The 18-year-old Irishman cut an untypically ill-at-ease figure as a 5ft 8in centre-back in Leeds' 4-2 defeat. But it was as a world-class full-back that he would amass a medal collection with Manchester United to make King Midas look like a rust-magnet.

This afternoon there may well be tears for souvenirs, too, although Irwin was characteristically relaxed and reflective after his last training session yesterday. "I'm not normally a sentimental person but I think I might be a bit emotional," he said. "I feel I've done my stint.

"I was fine until February when we had Arsenal at home on Saturday and Leeds away on Tuesday. I was really tired after that. I'm 38 and I have to listen to what my body is telling me. It's been a long old season."

It has been a long old career. Now it is ending, with splendid symmetry, at Wolves. Irwin had never set foot inside Molineux until he arrived from Old Trafford two years ago. Yet this was the club which he followed, for no good reason other than an admiration for the striker John Richards, as a schoolboy in Cork who preferred hurling and Gaelic football.

Leeds were in turmoil - more symmetry - when Billy Bremner, in his wisdom, released him in 1986. Joe Royle took him to Oldham Athletic, where his consistency, reliability, pace and precision, allied to an ability to look equally comfortable on the right or left, caught Alex Ferguson's attention. Irwin performed outstandingly as Oldham took United to a replay in the FA Cup semi-finals of 1990, sealing a £650,000 switch which Royle still describes as "theft".

He went on to become one of only six players to make more than 500 appearances for United.
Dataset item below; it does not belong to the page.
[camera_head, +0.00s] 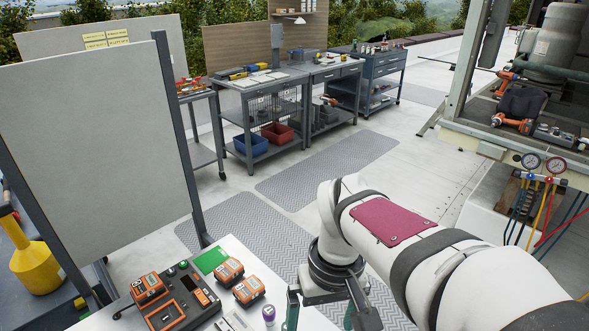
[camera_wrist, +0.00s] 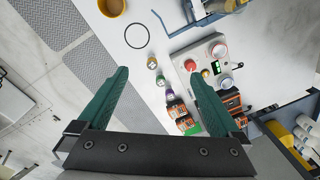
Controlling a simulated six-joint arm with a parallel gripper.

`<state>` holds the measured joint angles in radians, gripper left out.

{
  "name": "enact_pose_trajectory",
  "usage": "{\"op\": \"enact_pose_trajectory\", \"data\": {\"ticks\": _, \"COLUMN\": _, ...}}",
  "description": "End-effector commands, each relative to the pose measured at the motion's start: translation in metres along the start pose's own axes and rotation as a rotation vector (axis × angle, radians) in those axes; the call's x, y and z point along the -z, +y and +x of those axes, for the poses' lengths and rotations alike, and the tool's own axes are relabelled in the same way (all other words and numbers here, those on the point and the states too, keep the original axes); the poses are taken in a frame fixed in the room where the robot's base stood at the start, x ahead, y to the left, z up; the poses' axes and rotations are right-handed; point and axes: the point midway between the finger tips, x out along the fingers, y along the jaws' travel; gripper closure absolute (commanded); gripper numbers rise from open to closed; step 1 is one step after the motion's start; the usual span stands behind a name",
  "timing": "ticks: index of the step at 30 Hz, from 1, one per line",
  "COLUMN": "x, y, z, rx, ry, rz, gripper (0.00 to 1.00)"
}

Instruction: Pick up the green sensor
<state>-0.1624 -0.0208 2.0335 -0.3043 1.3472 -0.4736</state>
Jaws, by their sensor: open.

While contemporaries like Lee Sharpe, Neil Webb and Paul Parker burned out or faded away, Irwin sailed on serenely, season after season. When Eric Cantona and Roy Keane courted controversy, he went on his quiet, professional way.

Leeds, ironically, tried to buy Irwin back in 1992. Ferguson not only told Howard Wilkinson it was "an absolute non-starter" but ended up persuading him to sell Cantona. United were soon celebrating their first title in 26 years, and Irwin's haul just kept on growing, with a European Cup-winner's medal added during the heady spring of '99.

"The night we beat Bayern Munich 2-1 in Barcelona would have to be the most memorable match of all," he said. "We went unbeaten from Christmas and also wrapped up the Premiership and FA Cup, all in the space of 10 days, though I missed Wembley through suspension."

Asked to nominate the best player he performed alongside, Irwin is spoilt for choice. "I only caught the last few years of Bryan Robson, but he was incredible. Mark Hughes was fantastic, Ryan Giggs as good as anyone. Same goes for Roy Keane, Paul Scholes. Then there was Paul McGrath with Ireland. He was in his thirties, playing on one good leg with a big cigar. What a player."

Irwin's toughest opponent is more easily identified. "Fortunately I tended to play against Giggsy only in training. Great footballer, if not the best card player I've known. I took a lot of money off him down the years -- us Irish aren't as stupid as we look! But John Barnes was a hell of a player in his Liverpool days. Usually, wingers can either pass the ball or dribble. He could do both. And he was big, but quick with it."

During Euro 2004, Irwin will be working as a pundit for RTE in Ireland, and his critique of Wolves' failure to survive suggests no one should equate his unassuming manner with blandness. "When we got promoted last May, I thought they'd have taken more of a gamble. I know they saw what happened to the Bradfords and Barnsleys, but it had taken 19 years to get up and it's a big, big club."

Irwin, who will miss the dressing-room but not the endless hotel rooms, expects to be out on the golf course as Wolves strive to return at the first attempt. First, though, there is one last game to be played. Wolves' manager, Dave Jones, said he had trained like a teenager this week.

"I've enjoyed that side of things. It's a great job, being out every morning in the fresh air. But I won't miss the playing or all the staying fit and focused. I've done all that for a long time and it's time to stop."

When he does, the ovation will be thunderous and many Manchester United fans at nearby Villa Park will wish they could join in. At Newcastle last Sunday, home supporters rose to him when he was substituted. "I haven't hogged the headlines, but just tried to get on with life and with the game. There's plenty of players like me," Irwin concluded, erroneously, but with his natural dignity intact to the end.